Sehr wohl gefühlt haben sich Hanna und Tobias Schonhardt aber auch in der muslimischen Gemeinde. "Das war ein weiterer großer Bereich, in den wir uns in den fünf Monaten einbrachten. Im Männer- und im Jugendkreis und auch in anderer Form. Wir haben viel gelernt und auch vieles weitergegeben." Der Glaube ist in Ghana untrennbarer Bestandteil des Lebens, so ziemlich alles hat hier einen geistlichen Hintergrund.

Ein Krokodil "besucht" die Schule

"Wir sind total begeistert von den unglaublich offenherzigen Menschen hier.

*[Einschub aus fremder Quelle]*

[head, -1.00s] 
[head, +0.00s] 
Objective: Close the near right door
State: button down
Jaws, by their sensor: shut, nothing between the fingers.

Ob in der Gemeinde, auf der Straße oder bei der Arbeit: Wir haben viele tolle Leute kennengelernt und richtig ins Herz geschlossen." Die Menschen in den etwas abgelegenen Gebieten Ghanas sind glücklich mit dem, was sie haben, berichten Hanna und Tobias: mit Familie, Essen und Trinken, dem Dach über dem Kopf und ihrem Glauben. Alles andere sei Nebensache.

"Afrika ist immer wieder ein Abenteuer und wir waren mittendrin! So blieb Tobias von einer Malaria-Erkrankung nicht verschont. Nun ist Trockenzeit - das bedeutet keine Mücken mehr, dafür aber regelmäßige Buschbrände, letztens sogar bis zu zwei Meter vor unserem Haus. Und vor kurzem hat uns in der Schule auch mal ein Krokodil besucht", haben sie in einem Newsletter an die Kirchengemeinde in Schönhausen geschrieben. Mit diesem und anderen Rundbriefen hielten sie ihre Familie und ihre Kirchengemeinden während der Zeit ihres Aufenthaltes in Ghana regelmäßig auf dem Laufenden.